The next day, July 11, Graham, Rutledge and a couple of other people went back to Glacier after school was out for the day. They hung missing person's posters on the way up to the loop, which was their first stop.
"I know Jordan was trying to look over the railing because it was too dangerous to go down there," Rutledge said. "She then tried to go down there in approximately three to five spots. She was climbing around and looking until she looked down and saw Cody."
Rutledge testified that when Graham announced that she saw him he went down to where she was on the cliff because he was in disbelief.
With tears in his eyes, Rutledge described the scene to the courtroom.
"I saw Cody laying face down," said Rutledge, followed by a long pause. "He looked like he was laying on a rock."
Despite being a part of the search party that found Johnson, Rutledge later told close family friend Levi Blasdel that park rangers were the ones who found Johnson. When questioned during testimony on why he lied, Rutledge said that he asked his sister who he should say found the body, "them or the park rangers," and she said to say it was the park rangers, but gave no explanation as to why.
As Rutledge continued his testimony under cross examination, he was asked if he had indeed helped Johnson's mom Sherry look through credit card accounts, and if she had approached him about deactivating her son's Facebook account. He confirmed both before talking about the relationship he had with Johnson in which they went hiking and four-wheeling together, as well as went to the gym.
Rutledge was then directed to recount more details about the trips to Glacier to search for Johnson. He was asked, "Jordan seemed quite focused on going to the loop, correct?
He agreed and then went on to elaborate.
"My thoughts were, why are we only going to this spot," Rutledge said. "The park is huge. Why aren't we going anywhere else? I didn't want to say anything because I didn't want anyone to be upset with me."
Rutledge was asked one final question before he was excused from the stand, though he is still under subpena and may be called to return to the stand later on in the trial.
"Are you mad at Jordan?" He was asked.
"Not so much anymore, but when I first found out yes," Rutledge said before tears began running down his face and he eventually broke down crying. "I guess the main reason would be, (he paused for a minute out of breath crying) she was asked to tell the truth. She told one lie and she was asked to tell the truth and she kept making more lies to cover it up."
Graham's Friend Kimberly Martinez Concludes Her Testimony From the Previous Day
Kimberly Martinez was in the midst of describing text messages she received from Graham the night of Johnson's death when the first day of trial ended. Her testimony picked back up this morning, Tuesday, Dec. 10, for the second day of the trial.
As Martinez found out about more details about the case she said she began to get angry at Graham.
"I was very upset with her," Martinez testified. " I told her, 'Your stories don't match up. 'I said, 'You need to get your stories straight.'"
Martinez said that the story she had been told was that Graham and Johnson had gotten into an argument and Graham had followed Johnson and his friends, who were in a car together.

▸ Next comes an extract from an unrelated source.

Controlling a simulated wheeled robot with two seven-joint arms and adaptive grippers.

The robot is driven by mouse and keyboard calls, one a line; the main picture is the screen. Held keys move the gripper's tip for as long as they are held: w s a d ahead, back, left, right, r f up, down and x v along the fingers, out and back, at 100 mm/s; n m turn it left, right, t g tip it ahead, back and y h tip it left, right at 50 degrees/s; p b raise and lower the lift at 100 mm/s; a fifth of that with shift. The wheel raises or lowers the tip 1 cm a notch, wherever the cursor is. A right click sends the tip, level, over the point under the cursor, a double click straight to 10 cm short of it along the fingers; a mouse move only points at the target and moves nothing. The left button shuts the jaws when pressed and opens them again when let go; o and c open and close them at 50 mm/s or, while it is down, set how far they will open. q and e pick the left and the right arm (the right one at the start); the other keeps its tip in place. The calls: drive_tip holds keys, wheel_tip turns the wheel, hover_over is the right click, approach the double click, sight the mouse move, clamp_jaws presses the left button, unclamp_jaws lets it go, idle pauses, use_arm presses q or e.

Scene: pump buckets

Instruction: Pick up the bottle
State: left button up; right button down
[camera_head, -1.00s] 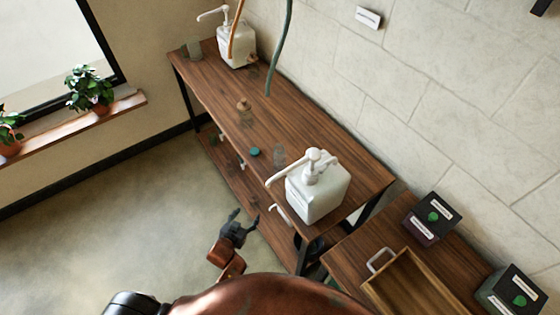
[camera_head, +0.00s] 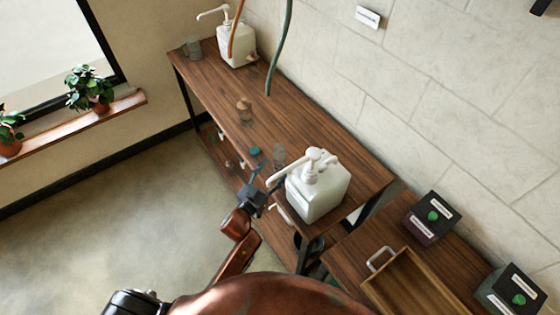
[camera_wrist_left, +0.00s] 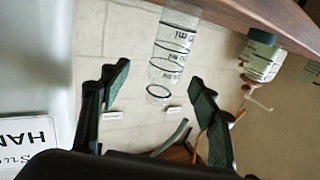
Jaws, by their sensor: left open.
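A clear, empty-looking bottle (camera_head: 278,155) with dark graduation marks stands on the wooden table, beside the near white pump bucket (camera_head: 318,185). My left gripper (camera_head: 266,176) is open at the table's front edge, its fingers pointing at the clear bottle. In the left wrist view the open fingers (camera_wrist_left: 160,77) frame the clear bottle (camera_wrist_left: 172,50), which lies between and beyond their tips; no contact shows. A bottle with a teal cap (camera_head: 255,151) stands to its left and also shows in the wrist view (camera_wrist_left: 262,60). My right gripper is not in view.
A cork-topped bottle (camera_head: 244,110) stands farther back on the table (camera_head: 215,85). A second white pump bucket (camera_head: 237,45) and a glass (camera_head: 192,47) are at the far end. A tray (camera_head: 410,285) and dark boxes (camera_head: 432,218) stand at lower right. Hoses (camera_head: 280,50) hang above.

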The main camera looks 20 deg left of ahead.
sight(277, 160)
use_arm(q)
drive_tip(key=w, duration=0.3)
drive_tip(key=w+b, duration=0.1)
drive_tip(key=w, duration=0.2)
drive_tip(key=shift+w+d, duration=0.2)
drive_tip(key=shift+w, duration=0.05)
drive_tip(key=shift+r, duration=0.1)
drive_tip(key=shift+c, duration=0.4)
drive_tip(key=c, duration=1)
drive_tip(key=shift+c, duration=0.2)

In cross examination, Martinez, who agreed that she was like a "big sister" to Graham, described how she had listened to Graham talk about her feelings about her relationship with Johnson and continually urged her to talk to him directly. That Sunday, the day Johnson died, Graham told Martinez that she was going to talk with him.
When she heard from her later that night, Martinez said that Graham told her via text message that she had followed her husband, who was in a car with his friends.
Martinez said that when she spoke with Johnson's dad at a later date, she found out that Graham had given him a different story.
"I felt that Jordan knew more than she was telling me," Martinez said.
With inconsistencies popping up, Martinez decided to go to the police. She testified that at that point she felt like she didn't know anyone, neither Johnson or Graham.
Martinez was then asked, "Seeing what you saw, and knowing what you knew, was it fair to say that there was sort of an imbalance that he loved her more than she loved him, or at least showed it more?"
She replied, "Yes, he showed it more," and then agreed that Johnson would be crushed if Graham ended their relationship. Martinez also confirmed that she relayed this idea to the detective she spoke with at the Kalispell Police Department.
Former Friend Testifies About Text Messages Sent the Night of Johnson's Death
Nikki Blake, a 17-year-old junior at Glacier High School, admitted from the very beginning of her testimony that she no longer considered herself friends with Graham, saying "...we don't talk much anymore."
Blake is the friend who Graham was texting with about dance moves on her way back from Glacier National Park the night Johnson died. Blake said the conversation seemed normal in between reading texts aloud in the courtroom per instructions during her testimony.
Blake, who was visibly nervous throughout her testimony, said she had no idea that Johnson was missing until she was at work and heard Graham talking to her mom about it.
Blake said she also her something of interest at the daycare she worked at. Graham asked her brother, "How long does a body float in the water?" Blake doesn't remember what his response was.
Media Circus in Missoula
The story of the newlywed accused of pushing her husband from a cliff in Glacier National Park has done more than attract attention from Montanans. Representatives for CNN, Dateline and each of the national news syndicates have transcended on Russell E. Smith Federal Building. The story is leading headlines on everything from morning talk shows, including Good Morning America, and court shows, including Nancy Grace.
Although text messages are a leading topic surrounding this case, no cellphones or electrical devices of any kind are allowed in the federal building. Additionally, no cameras, video or photographic, are allowed either.
Members of the media accounted for nearly half of the 50 or so people that sat in the gallery of the courtroom at the start of the day. That number grew significantly after the morning recess around 10 a.m. There are at least three sketch artists in the courtroom documenting the imagery of the trial for respective news outlets.